▸ **PROBLEM DESCRIPTION**
Look through the data below. Collect every line where the word "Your" occurs.

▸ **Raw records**
[BEGIN]

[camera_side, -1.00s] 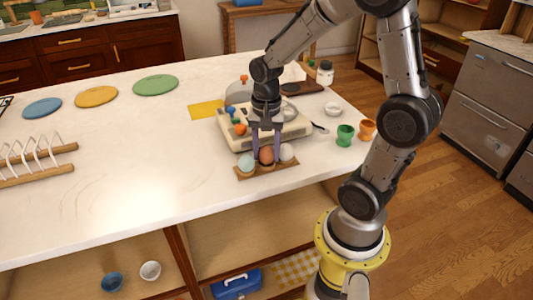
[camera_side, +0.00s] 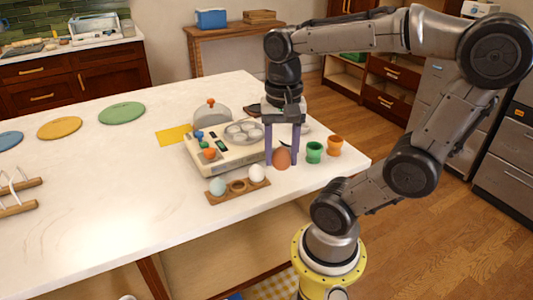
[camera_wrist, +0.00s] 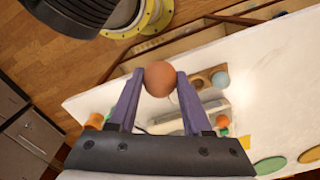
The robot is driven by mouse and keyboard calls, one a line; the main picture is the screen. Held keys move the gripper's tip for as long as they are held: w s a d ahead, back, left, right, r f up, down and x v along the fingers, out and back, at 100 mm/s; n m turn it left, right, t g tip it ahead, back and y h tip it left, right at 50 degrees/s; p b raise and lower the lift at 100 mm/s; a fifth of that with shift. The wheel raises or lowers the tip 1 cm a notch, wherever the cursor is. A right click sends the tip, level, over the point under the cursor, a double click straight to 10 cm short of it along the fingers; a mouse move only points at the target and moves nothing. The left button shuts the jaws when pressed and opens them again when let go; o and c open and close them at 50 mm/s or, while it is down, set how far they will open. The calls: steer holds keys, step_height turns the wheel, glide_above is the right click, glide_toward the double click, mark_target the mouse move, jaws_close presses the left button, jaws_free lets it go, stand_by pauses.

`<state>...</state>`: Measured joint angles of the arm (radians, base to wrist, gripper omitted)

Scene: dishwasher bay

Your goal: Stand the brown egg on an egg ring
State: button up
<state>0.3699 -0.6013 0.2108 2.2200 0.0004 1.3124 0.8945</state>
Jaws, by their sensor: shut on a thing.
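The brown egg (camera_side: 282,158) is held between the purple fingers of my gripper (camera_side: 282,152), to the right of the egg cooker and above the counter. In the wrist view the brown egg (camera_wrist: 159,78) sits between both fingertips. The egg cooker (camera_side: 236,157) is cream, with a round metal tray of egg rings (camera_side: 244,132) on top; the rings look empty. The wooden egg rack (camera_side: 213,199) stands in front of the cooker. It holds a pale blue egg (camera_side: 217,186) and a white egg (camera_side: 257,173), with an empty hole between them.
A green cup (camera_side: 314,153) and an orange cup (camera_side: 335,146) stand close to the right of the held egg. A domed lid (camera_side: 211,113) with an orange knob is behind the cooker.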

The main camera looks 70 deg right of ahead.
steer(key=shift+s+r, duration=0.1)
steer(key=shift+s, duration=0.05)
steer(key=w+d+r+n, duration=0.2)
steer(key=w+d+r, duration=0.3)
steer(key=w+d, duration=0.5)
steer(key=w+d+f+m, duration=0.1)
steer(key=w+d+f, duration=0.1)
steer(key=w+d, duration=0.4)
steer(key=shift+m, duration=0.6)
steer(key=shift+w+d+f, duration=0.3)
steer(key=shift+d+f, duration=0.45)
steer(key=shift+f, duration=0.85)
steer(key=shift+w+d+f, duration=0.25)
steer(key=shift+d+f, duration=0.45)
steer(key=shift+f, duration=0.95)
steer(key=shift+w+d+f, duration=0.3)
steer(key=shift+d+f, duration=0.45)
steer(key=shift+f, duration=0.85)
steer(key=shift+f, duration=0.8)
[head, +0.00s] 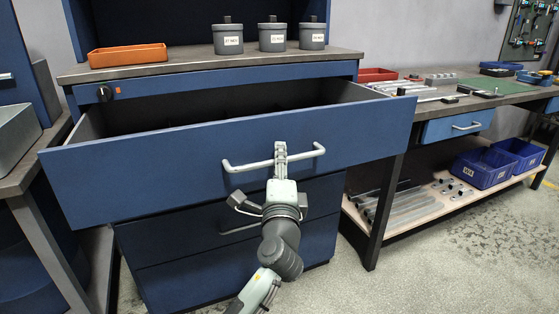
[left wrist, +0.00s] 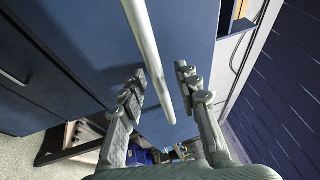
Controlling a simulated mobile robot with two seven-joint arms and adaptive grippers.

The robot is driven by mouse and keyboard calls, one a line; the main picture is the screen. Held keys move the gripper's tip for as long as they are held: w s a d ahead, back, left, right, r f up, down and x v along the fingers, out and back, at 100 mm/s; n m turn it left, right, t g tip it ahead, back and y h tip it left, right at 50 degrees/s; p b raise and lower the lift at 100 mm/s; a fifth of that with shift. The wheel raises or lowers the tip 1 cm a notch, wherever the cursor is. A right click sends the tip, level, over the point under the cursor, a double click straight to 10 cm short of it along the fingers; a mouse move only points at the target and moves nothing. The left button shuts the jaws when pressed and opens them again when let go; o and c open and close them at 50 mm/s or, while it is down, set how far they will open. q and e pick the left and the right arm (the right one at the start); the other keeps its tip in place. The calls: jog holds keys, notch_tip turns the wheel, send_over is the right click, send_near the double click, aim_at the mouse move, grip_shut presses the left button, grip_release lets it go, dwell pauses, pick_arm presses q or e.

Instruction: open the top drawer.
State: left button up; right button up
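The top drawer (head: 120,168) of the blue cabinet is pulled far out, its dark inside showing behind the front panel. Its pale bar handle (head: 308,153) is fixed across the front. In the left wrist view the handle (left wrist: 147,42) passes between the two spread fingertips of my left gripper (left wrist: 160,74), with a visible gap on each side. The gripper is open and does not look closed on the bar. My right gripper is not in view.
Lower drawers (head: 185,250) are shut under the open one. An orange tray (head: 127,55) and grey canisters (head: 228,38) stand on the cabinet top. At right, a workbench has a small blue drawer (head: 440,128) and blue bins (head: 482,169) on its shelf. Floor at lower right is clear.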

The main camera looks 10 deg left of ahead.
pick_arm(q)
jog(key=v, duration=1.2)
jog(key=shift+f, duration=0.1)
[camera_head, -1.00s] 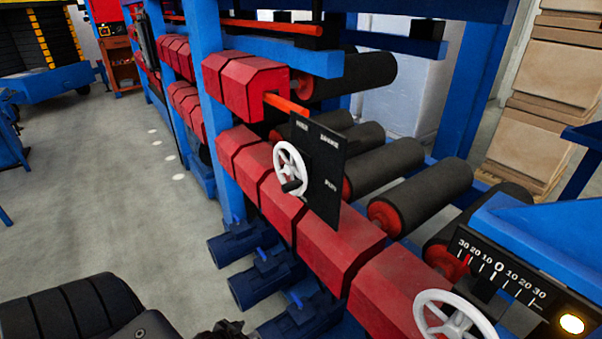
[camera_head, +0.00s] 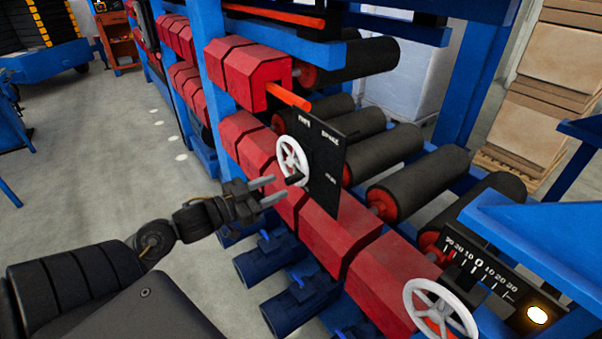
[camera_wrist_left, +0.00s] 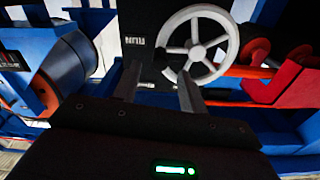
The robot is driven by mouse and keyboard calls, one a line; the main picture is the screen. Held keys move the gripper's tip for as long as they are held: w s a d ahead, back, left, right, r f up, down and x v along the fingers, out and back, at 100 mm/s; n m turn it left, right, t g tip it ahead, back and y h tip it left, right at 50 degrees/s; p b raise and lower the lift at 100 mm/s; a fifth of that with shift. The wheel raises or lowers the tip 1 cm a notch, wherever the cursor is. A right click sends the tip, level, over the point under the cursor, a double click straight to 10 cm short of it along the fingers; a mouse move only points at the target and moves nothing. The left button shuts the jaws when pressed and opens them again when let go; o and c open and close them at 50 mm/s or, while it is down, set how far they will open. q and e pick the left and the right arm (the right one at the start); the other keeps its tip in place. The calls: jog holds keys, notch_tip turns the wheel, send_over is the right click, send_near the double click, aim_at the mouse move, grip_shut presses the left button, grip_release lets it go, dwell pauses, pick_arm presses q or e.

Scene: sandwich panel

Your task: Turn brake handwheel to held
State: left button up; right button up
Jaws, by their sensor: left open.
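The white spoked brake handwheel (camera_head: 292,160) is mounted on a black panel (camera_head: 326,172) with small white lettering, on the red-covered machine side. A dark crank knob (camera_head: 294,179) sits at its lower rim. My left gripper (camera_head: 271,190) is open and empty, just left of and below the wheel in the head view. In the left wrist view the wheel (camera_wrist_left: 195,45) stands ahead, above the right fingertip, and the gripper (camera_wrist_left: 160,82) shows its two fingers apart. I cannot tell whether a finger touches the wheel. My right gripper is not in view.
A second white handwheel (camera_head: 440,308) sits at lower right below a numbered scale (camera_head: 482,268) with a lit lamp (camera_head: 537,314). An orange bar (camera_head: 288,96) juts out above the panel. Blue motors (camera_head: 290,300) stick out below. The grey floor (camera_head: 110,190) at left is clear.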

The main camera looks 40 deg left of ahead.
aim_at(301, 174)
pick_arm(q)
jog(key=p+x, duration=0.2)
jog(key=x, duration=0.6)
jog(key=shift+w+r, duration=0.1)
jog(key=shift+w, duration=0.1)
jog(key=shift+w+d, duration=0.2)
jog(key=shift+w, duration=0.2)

[END]

▸ **WORKED ANSWER**
Your goal: Stand the brown egg on an egg ring
Your task: Turn brake handwheel to held

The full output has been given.